Wie schon bei Platon, herrscht „ein strenger Dualismus zwischen der Geisteswelt und der Materie, deren Ziel die Befreiung des Geistes von der Materie ist“8. Es gibt einen guten und einen bösen Gott. Der böse Schöpfergott wird als Demiurg bezeichnet. Um sich von diesem zu befreien ist strenge Askese notwendig. Heute ist diese Ansicht vom guten und bösen Gott eine volkstümliche Interpretation. Denn der Gott des Alten Testaments wird oft als böser Gott und der Gott des neuen Testaments als guter Gott angesehen. Ein wichtiger Vertreter der Gnosis ist Marcion.
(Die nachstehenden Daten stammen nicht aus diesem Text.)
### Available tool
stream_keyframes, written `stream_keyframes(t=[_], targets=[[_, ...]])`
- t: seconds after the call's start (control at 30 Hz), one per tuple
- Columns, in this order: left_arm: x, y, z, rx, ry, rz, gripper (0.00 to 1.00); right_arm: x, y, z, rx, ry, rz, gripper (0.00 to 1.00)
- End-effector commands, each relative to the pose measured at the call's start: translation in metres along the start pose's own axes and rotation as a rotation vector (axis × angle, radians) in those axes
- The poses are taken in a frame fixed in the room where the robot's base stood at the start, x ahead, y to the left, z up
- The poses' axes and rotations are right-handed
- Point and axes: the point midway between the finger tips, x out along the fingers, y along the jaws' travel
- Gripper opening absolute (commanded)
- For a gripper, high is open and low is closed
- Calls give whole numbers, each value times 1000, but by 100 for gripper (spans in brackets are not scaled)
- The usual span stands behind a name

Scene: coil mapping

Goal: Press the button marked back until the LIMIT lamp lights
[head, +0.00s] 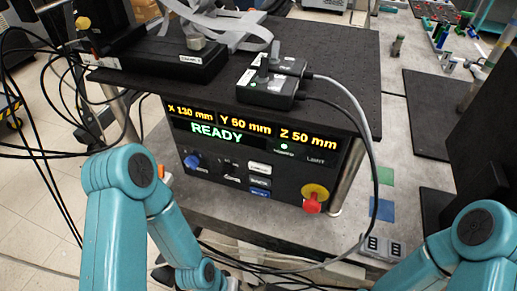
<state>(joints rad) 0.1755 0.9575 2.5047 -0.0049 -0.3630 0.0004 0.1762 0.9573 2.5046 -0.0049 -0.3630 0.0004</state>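The control panel (285,180) is the black front of a box below a dark tabletop. Its display (217,131) reads X 130 mm, Y 60 mm, Z 50 mm and READY. A small round lamp (284,146) on it glows green. The LIMIT lamp's label (315,159) is dim, with no lit lamp visible beside it. Several small buttons (260,181) sit in a column at the panel's middle, the lowest one blue; their markings are too small to read, so I cannot tell which is back. My teal arms show at lower left and lower right, but neither gripper is visible.
A blue knob (192,161) and a dark knob (231,165) sit left of the buttons. A red stop button (312,204) on a yellow ring is to their right. Black cables (376,180) hang at the panel's right. A black box (268,88) stands on the tabletop.

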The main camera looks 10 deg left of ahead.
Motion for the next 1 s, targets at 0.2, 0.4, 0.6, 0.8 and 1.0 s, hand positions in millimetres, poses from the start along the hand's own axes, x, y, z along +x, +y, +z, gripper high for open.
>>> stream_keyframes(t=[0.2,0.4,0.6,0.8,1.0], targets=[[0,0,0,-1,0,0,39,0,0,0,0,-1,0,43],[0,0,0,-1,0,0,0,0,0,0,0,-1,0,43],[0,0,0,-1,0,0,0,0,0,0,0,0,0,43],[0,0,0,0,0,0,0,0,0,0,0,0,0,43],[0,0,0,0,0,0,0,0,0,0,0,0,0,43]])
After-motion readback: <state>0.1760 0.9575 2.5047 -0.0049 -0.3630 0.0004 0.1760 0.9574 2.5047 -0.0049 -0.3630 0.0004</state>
Die antignostischen Väter bilden eine Gegenbewegung zur Gnosis. Diese ist eine westliche Religion, die vor allem stark durch Irenäus geprägt wurde, welcher in Frankreich lebte. Er ist der Meinung, dass der Mensch durch die Erlösung zum Heil kommen und damit den Tod überwinden kann.
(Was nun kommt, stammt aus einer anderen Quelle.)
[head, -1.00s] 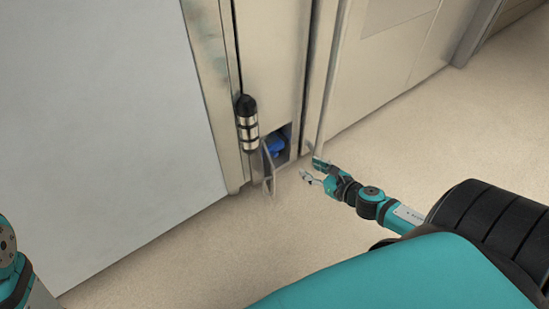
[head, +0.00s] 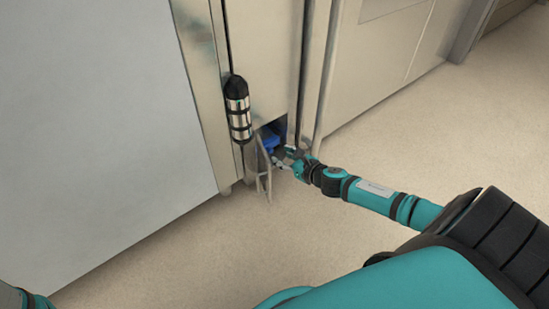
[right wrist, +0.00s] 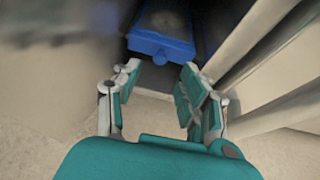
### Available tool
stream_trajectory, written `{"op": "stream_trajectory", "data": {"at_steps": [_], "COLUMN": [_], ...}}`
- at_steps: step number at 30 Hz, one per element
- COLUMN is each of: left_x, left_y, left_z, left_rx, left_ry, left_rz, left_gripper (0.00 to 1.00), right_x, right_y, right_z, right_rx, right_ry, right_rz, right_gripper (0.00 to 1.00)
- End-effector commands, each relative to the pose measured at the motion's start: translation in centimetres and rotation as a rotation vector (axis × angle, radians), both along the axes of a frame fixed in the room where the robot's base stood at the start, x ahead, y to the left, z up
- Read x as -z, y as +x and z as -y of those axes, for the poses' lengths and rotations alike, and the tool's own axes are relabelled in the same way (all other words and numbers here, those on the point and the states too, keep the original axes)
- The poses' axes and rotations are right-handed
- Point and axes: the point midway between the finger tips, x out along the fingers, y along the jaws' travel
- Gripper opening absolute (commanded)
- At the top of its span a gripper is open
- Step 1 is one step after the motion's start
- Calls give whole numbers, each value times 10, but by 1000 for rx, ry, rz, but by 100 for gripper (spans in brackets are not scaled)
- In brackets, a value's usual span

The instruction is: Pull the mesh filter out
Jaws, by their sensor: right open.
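The mesh filter looks like a blue frame (head: 268,141) inside a low opening at the foot of the metal unit. In the right wrist view it is a blue box-like piece (right wrist: 160,46) with a paler inner area and a small tab at its front. My right gripper (head: 283,158) is at the mouth of the opening, just right of and in front of the blue piece. In the right wrist view the gripper (right wrist: 160,79) is open and empty, its fingers on either side of the tab and short of it. My left gripper is out of view.
A black and silver cylinder (head: 238,110) is on the unit above left. A vertical metal bar (head: 325,85) rises close to the right of the gripper. The floor (head: 400,150) in front is clear.

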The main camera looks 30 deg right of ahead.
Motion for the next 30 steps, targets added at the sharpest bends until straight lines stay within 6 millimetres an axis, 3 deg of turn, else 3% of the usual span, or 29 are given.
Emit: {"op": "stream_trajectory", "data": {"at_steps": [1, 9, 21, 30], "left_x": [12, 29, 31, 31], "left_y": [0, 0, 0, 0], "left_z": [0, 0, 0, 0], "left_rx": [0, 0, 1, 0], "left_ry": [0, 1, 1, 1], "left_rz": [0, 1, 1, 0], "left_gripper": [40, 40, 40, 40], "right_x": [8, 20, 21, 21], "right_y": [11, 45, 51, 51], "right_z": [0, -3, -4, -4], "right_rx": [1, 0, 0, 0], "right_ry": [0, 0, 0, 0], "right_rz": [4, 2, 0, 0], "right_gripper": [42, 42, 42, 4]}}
Für die antignostischen Väter ist die Bibel die einzige Quelle des Glaubens. Deshalb sind Bibelwissenschaften auch sehr wichtig. Irenäus prägte zudem den vierfachen Schriftsinn, welcher aussagt, dass die Bibel nach dem historischen Sinn, dem allegorischen (dogmatischen) Sinn, dem tropologischen (moralischen) Sinn und dem anagogen (eschatologischen) Sinn verstanden werden kann. Diese vierfache Bibelauslegung war bis ins Mittelalter von großer Bedeutung, auch wenn dort größtenteils die allegorische und tropologische Deutung gebraucht wurden.9
Wichtig ist auch Tertullian. Dieser die 2-Naturen-Lehre, die Jesus als Mensch und Gott in einem denkt, sowie die Trinitätslehre, die eine Weiterentwicklung des Logos-Gedanken der Apologeten ist, vorausgedacht.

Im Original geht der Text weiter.